Student Loans, the Next Big Threat to the U.S. Economy?

1/25/14
 
   < < Go Back
 
from Bloomberg Businessweek,
1/16/14:

Fed economists are increasingly concerned about the surge in student loans. A rapidly expanding credit market with government guarantees is “what we saw with housing”.

Outstanding student debt topped $1 trillion in the third quarter of 2013, and the share of loans delinquent 90 days or more rose to 11.8 percent, according to the Federal Reserve Bank of New York.
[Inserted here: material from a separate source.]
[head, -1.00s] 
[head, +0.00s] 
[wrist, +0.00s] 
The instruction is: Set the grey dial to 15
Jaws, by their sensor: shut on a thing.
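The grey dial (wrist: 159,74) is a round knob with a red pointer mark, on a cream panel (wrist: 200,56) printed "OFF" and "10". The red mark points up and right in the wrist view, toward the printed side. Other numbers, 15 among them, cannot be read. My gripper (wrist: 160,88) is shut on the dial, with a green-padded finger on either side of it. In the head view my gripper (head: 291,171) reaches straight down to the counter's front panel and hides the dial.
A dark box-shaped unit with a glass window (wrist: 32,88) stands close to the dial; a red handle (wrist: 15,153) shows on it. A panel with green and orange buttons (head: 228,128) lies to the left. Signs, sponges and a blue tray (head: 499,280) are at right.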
By contrast, delinquencies for mortgage, credit card, and auto debt all have declined from their peaks.

The New York Federal Reserve’s move to measure the size of the student loan load says a lot about how concerned the central bank is about a possible threat to the economy. “Our job is to really understand what’s happening in the financial system,” and the “very rapid rise in student loan debt over the last few years” can “actually have some pretty significant consequences to the economic outlook,” New York Fed President William Dudley told reporters in November. “People can have trouble with the student loan debt burden—unable to buy cars, unable to buy homes—and so it can really delay the cycle.”
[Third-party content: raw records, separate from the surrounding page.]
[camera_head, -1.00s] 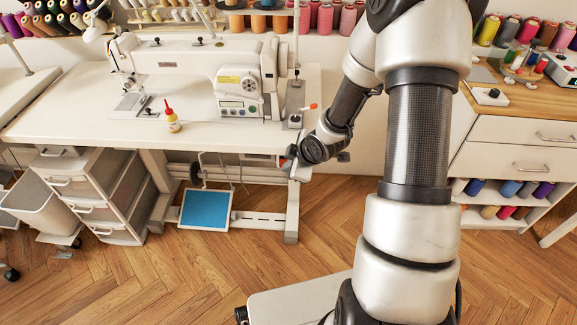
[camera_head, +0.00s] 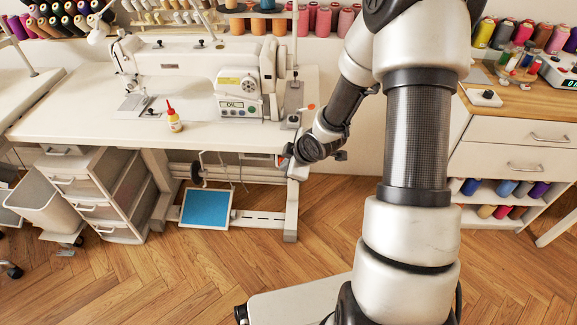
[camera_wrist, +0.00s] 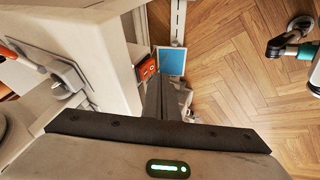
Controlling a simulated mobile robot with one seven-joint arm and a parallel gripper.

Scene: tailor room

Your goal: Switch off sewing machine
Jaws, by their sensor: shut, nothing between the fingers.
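The white sewing machine (camera_head: 190,66) stands on its white table (camera_head: 75,125) in the head view. In the wrist view, a small orange-red box (camera_wrist: 147,68) is fixed below the table edge; it looks like the power switch. Its buttons are too small to read. My gripper (camera_head: 287,163) is low at the table's right front corner, beside that box. In the wrist view my gripper (camera_wrist: 168,88) is shut and empty, with its fingers just right of the box. I cannot tell if they touch it. The machine's control panel (camera_head: 238,107) has a small lit display.
A blue pedal (camera_head: 206,208) lies under the table, with a drawer unit (camera_head: 95,195) to its left. A glue bottle (camera_head: 173,122) stands on the table. A wooden-topped cabinet (camera_head: 515,130) stands right. The floor in front is clear.

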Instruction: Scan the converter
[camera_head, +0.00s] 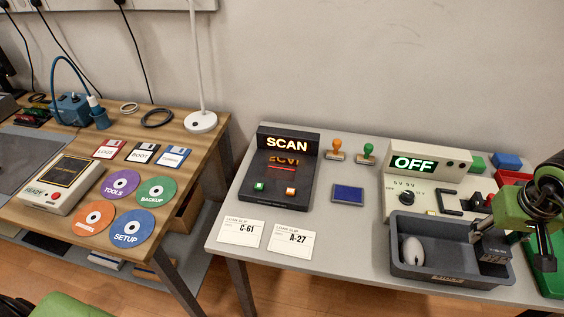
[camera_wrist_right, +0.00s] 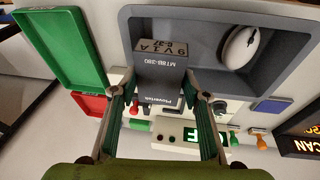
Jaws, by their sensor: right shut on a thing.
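The converter, a dark box with printed labels, shows between my right fingers in the wrist view (camera_wrist_right: 160,62) and at the right end of the grey tray in the head view (camera_head: 494,256). My right gripper (camera_head: 506,238) is shut on it; the fingers flank its sides in the wrist view (camera_wrist_right: 160,95). Whether it touches the tray floor I cannot tell. The scanner (camera_head: 291,196), a black stand with a lit SCAN sign, a red line and two buttons, stands left on the grey table. Its pad is empty. My left gripper is out of view.
The grey tray (camera_head: 415,268) also holds a white mouse (camera_head: 413,251). Behind it stands a power unit reading OFF (camera_head: 430,160). A green bin (camera_wrist_right: 62,55) is beside the tray.
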The federal government is the source and backer of most of the loans. “I’m always made very nervous by a credit market that benefits from government guarantees and is expanding very rapidly,” Jeffrey Lacker, president of the Federal Reserve Bank of Richmond, said on Jan. 10 at a Greater Raleigh Chamber of Commerce event in North Carolina. “That’s what we’re seeing with student loans, and it’s what we saw with housing.” As the New York Fed’s Dudley explained in November, “to the extent that student loan burdens become very, very high, there are presumably going to be losses” to the federal government.
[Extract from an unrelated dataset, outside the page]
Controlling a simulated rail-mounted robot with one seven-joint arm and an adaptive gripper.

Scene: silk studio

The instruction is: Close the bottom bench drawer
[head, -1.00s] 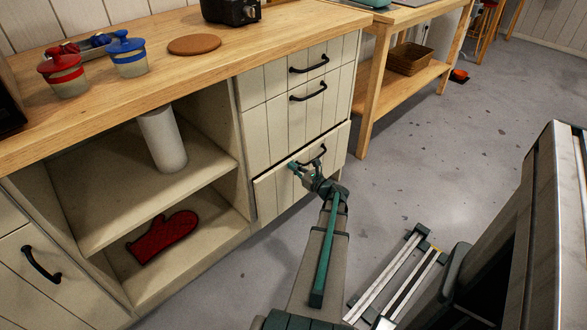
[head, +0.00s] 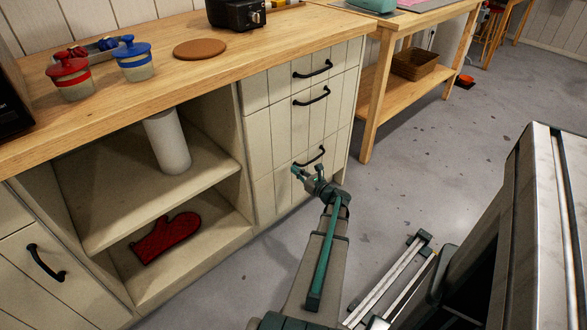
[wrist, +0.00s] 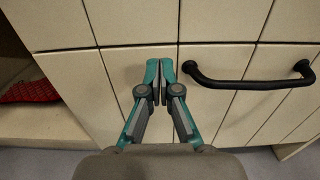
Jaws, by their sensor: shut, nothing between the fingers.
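The bottom bench drawer (head: 285,190) has a cream plank front with a black bar handle (head: 309,157). Its front looks level with the drawers above it in the head view. In the wrist view the drawer front (wrist: 225,108) fills the middle, with the black handle (wrist: 250,82) right of the fingers. My gripper (head: 297,171) is in front of the drawer, just left of the handle. In the wrist view its teal fingertips (wrist: 159,68) are together with nothing between them. They are at or very near the drawer front; I cannot tell whether they touch.
Two drawers with black handles (head: 313,69) are above. Open shelves to the left hold a white cylinder (head: 167,140) and a red oven mitt (head: 166,237). A wooden side table (head: 372,110) stands to the right.
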The subject a student majors in can have a direct effect on his or her ability to service a loan. “If you’re a pre-med student, you’re an engineering student, and you take out $40,000 or $60,000 of loans, I have no problem with that,” John Silvia, chief economist at Wells Fargo (WFC), told the audience at the January Chamber of Commerce event in Raleigh. “But if you’re going to be a French major, you’re going to study social welfare, and you’re going to take out $60,000 of loans, who is making the economic judgment there?”

A student loan crisis would “force parents and students to think about” their expected financial return on education, Silvia said in Raleigh. “Like in housing, we learned by going through that craziness, and now hopefully the next generation won’t make that same mistake.”